The recipe provided this month is a great starter Salad for Spring with fresh Cherries. In most Salads Cherries are usually used dried. However, with Cherries as fresh as they are here in the summer months, they can be added to this Salad pitted and halved.

Panzanella Salad with Organic Arugula, Toasted Walnuts, Yellow Beets, Alberta Cherries, Springbank Goat Cheese & Sherry Vinaigrette

Serves 8 people

Ingredients:

  • 2 Each                  Day Old Baguette’s
  • 8 oz.                      Extra Virgin Olive Oil
  • 2 oz.                      Sherry Vinegar
  • 1 pound                Cleaned Arugula
  • 4 oz.                      Toasted Walnuts – Chopped
  • 1 tsp.                     Dijon Mustard
  • 6 oz.                      Fresh Cherries – Halved and Pitted
  • 8 oz.                      Yellow Beets – slow roasted, peeled & cut into fourths
  • 6 oz.                      Goat Cheese
  • 1 oz.                       Shallot – minced

Method:

  1. Preheat oven to 350 degrees.
  • Large Dice Baguette’s and toss with 4 oz. of Extra Virgin Olive Oil, Salt and Pepper.

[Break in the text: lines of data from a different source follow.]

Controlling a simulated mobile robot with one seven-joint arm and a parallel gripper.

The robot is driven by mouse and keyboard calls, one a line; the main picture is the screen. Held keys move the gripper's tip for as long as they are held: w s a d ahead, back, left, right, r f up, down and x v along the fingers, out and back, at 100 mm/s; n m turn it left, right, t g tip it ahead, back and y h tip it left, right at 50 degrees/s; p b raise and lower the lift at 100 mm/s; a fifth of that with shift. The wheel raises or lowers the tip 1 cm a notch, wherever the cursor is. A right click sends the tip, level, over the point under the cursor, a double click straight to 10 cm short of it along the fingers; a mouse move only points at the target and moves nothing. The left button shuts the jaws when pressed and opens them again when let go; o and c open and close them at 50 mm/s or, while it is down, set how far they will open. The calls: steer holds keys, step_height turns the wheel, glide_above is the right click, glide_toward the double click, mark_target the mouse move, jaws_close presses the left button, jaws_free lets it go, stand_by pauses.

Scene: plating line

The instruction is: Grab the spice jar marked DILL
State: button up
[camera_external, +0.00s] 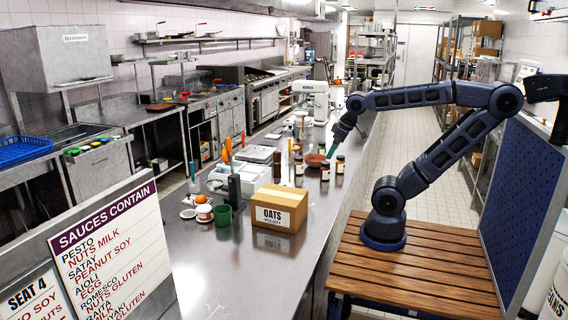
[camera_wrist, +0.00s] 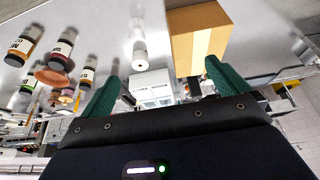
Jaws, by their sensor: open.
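A group of spice jars with dark contents and white labels stands on the steel counter in the external view, including a left jar (camera_external: 299,172), a middle jar (camera_external: 325,172) and a right jar (camera_external: 340,165). In the wrist view, several jars hang at the upper left, among them jars (camera_wrist: 25,43), (camera_wrist: 62,49) and (camera_wrist: 88,74). Their labels are too small or blurred for me to pick out DILL. My gripper (camera_external: 335,146) has green fingers above the counter, close to the jars. In the wrist view my gripper (camera_wrist: 162,62) is open, with no jar between its fingers.
A cardboard box marked OATS (camera_external: 279,208) stands nearer on the counter (camera_external: 250,262); the box also shows in the wrist view (camera_wrist: 200,40). A terracotta bowl (camera_external: 315,159) sits among the jars.

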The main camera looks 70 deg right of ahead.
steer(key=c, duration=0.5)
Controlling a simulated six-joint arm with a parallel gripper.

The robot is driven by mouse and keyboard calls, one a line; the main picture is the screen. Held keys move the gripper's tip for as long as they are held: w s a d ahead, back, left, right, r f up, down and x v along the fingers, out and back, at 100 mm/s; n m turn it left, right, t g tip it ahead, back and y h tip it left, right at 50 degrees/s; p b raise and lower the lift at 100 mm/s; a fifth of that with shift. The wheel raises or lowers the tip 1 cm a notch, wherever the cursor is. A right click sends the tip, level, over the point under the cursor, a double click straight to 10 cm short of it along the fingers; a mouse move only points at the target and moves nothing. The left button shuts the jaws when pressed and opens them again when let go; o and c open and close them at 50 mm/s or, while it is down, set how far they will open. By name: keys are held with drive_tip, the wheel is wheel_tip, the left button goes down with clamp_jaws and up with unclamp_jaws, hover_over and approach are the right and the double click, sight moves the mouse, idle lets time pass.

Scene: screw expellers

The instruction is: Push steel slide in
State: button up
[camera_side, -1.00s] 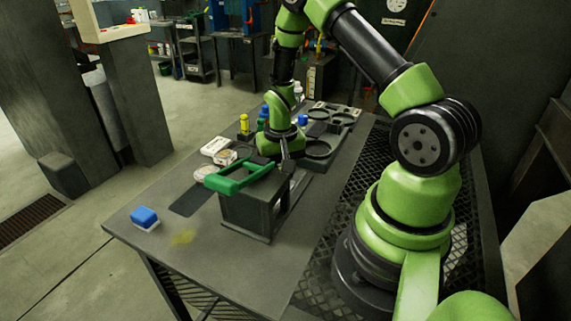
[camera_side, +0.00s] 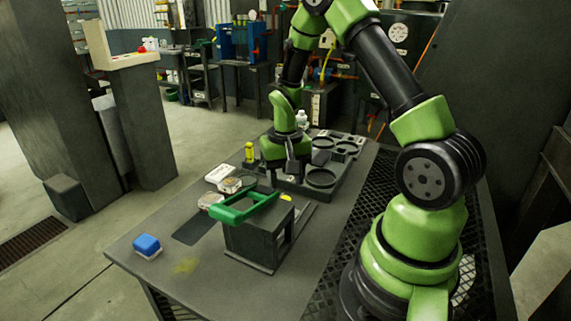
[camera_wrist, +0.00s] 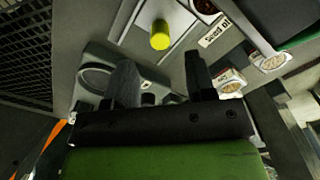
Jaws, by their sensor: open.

Bake in Preheated oven for 20 minutes or until golden Brown.
  • In a small mixing bowl add – Small Dice Shallot, Dijon, Sherry Vinegar and slowly whisk in the rest of your Extra Virgin Olive Oil.
  • In a separate mixing bowl add your  Toasted Baguette cubes, Cherries, Arugula, Chopped Toasted Walnuts and lightly drizzle with your Sherry Vinaigrette, season with salt and pepper. Add only a little at a time and mix well. Do not add too much of the Vinaigrette the Arugula!
  • Place your dressed Salad mixture around your plate. Crumble Goat Cheese, over the top. Place Beets in the Arugula/Walnut mixing bowl and lightly dress with more Sherry Vinaigrette. Place around the side of your Salad plate.

  This recipe is all about Spring. Please use the freshest of ingredients and Enjoy!